Une des premières missions du dispositif se résume à comprendre les spécificités de chaque quartier pour installer des projets qui ont du sens par rapport au quotidien. Dans un quartier, Jormine et El-Dine côtoient beaucoup d’enfants en bas-âge livrés à eux-mêmes et une demande discrète des adultes pour bénéficier d’un soutien à la parentalité. Quelques centaines de mètres plus bas, à Chagnougoni, une reflexion s’est posée pour dévélopper pas à pas une sensibilisation à l’environnement. Des cours de savoirs de base ont été institués par les deux éducateurs et commenceront prochainement suite à une demande massive des habitants de connaître quelques mots français. Jeux et légèreté sont au programme pour cet apprentissage.

Etant désormais intégrés à l’intérieur des quartiers, les éducateurs ont pu rencontrer les jeunes et proposer un entretien et par la suite pour certain(e)s, être suivis par les référentes parcours, Hafadhouna et Moukilati. La spécificité du service Niya Moja est la possibilité pour les jeunes d’être accompagnés de façon personnalisée pour construire un projet professionnel et lever les freins périphériques.  L’objectif de ces entretiens est de réaliser un état des lieux du parcours du jeune (parcours scolaire, expériences, besoins, attentes, inquiétudes, objectifs, problématiques, pistes professionnelles envisagées, …) et de mettre en place un accompagnement « sur-mesure ».

Le lien se développe donc sur le terrain mais aussi au local du service où les jeunes ont été accueillis par la Mission Locale pour créer un premier dossier. Un atelier théâtre a vu le jour avec une quinzaine de jeunes sur le thème “Mon quartier” et… il fait des émules ! On se déguise, on rit, on passe le temps, on apprend à vivre avec les autres et… On crée une famille. Car oui, en arrivant quelques semaines après le début de ces ateliers, nous ressentons une “bulle affective” en regardant les professionnels et les jeunes. Jormine rajoute : “Nous souhaitons un espace vivant alors nous les invitons à venir à n’importe quelle heure de la journée. Au moins, on ne les perd pas de vue et ils sont heureux d’être ensemble, et nous heureux de les voir s’épanouir. Dans ce groupe théâtre, une majorité de jeunes viennent de Chagnougouni, le quartier extrêmement isolé et précaire. Dans le bouche à oreille habituel, nous entendons souvent que les habitants de ce quartier ne souhaitent pas se mêler aux autres mais pourtant, ici, dans ce local, c’est l’exact contraire que nous voyons de nos yeux. Ces jeunes cherchent à exister. ” C’est leur plus grand souhait : exister au yeux du monde et apprendre.” Ces ateliers pourraient être exposés à l’intérieur même des quartiers pour mettre le travail des jeunes en valeur mais aussi proposer une intéraction inter-quartiers.

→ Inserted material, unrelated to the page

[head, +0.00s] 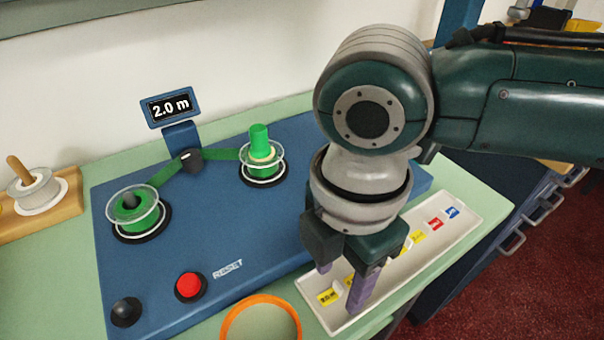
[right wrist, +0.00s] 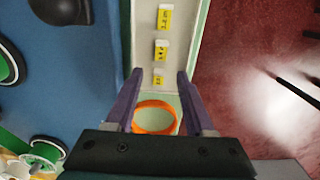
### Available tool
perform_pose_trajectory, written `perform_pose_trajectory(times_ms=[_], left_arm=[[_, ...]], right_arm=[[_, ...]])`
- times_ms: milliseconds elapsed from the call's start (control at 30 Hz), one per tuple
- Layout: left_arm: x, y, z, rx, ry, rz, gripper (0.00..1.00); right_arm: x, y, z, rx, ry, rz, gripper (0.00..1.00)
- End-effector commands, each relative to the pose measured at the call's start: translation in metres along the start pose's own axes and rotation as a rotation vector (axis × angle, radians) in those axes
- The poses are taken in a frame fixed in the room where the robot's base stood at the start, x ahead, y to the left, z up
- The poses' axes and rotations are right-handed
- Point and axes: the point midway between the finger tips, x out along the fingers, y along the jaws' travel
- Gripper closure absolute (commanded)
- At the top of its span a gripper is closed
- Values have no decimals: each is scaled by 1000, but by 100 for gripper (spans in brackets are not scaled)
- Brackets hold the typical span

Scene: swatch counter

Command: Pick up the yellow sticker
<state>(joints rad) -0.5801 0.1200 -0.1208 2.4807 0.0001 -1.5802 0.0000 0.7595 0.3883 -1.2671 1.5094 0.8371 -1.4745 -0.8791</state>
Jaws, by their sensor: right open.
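My right gripper (head: 342,287) is open and points down over the near end of a white tray (head: 466,228). Several yellow stickers lie in a row in the tray; the nearest yellow sticker (head: 328,296) is beside the fingers. Another yellow sticker (head: 417,237) lies farther along, before a red sticker (head: 435,224) and a blue sticker (head: 453,212). In the right wrist view the smallest-looking yellow sticker (right wrist: 158,79) appears between the fingertips (right wrist: 158,74), with nothing gripped. A second yellow sticker (right wrist: 161,49) lies beyond. The gripper partly hides the row in the head view.
A blue machine base (head: 240,215) stands left of the tray, with green-tape reels (head: 135,212), a red button (head: 190,285), a black knob (head: 126,312) and a display reading 2.0 m (head: 170,107). An orange ring (head: 262,302) lies at the front. The counter ends right of the tray.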

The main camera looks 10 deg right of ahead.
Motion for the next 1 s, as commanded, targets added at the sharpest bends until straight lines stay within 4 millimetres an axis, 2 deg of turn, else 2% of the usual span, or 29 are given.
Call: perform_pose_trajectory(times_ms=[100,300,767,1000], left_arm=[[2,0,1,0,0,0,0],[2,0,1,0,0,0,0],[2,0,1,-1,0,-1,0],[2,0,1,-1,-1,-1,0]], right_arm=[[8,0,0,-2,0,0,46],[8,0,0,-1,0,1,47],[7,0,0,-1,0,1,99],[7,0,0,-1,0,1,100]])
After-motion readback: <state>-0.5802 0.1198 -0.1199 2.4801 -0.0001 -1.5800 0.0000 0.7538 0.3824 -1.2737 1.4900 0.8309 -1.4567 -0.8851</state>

Jormine est l’exemple parfait pour donner un espoir certain aux jeunes accompagnés. En commençant en tant que bénévole à la Croix-Rouge, son avenir professionnel n’a cessé d’évoluer. Service civique à la Prévention Spécialisée qui a montré toute sa motivation, il a prouvé qu’il avait toutes les compétences humaines et professionnelles pour être éducateur. D’une nature discrète, Jormine nous livre : “J’aime beaucoup mon métier, je pense qu’il faut vraiment faire ce métier par passion sinon ça ne sert à rien.”

Fatima est une des jeunes participant au groupe théâtre : Un ami qui habite Vahibé m’a parlé du dispositif Niya Moja et je suis venue les rencontrer il y a un mois. J’ai envie de m’inscrire à l’université à Dembeni. Depuis que je suis arrivée ici, j’ai appris à être et vivre avec les autres. J’apprends avec eux et je leur apprends aussi des choses de mon côté. Les éducateurs me forment pour devenir la rédactrice de l’atelier théâtre. Mon rêve est de devenir professeur des écoles.”

Le service Niya Moja 2 s’est implanté il y a seulement quatre mois à Vahibé mais nous ressentons les multiples bienfaits qu’il sème autour du village. Désormais, le bouche à oreille fonctionne, les parents en parlent entre eux pour leurs propres jeunes, les tensions s’apaisent en réalisant les premières sorties positives de quelques jeunes et l’équipe fait sa place.

Niya Moya, “l’Union”, l’union d’un quartier, inter-quartiers, l’union des jeunes entre eux, l’union de l’équipe envers ces jeunes, ce village. Un début encore une fois prometteur pour un dispositif au coeur du terrain.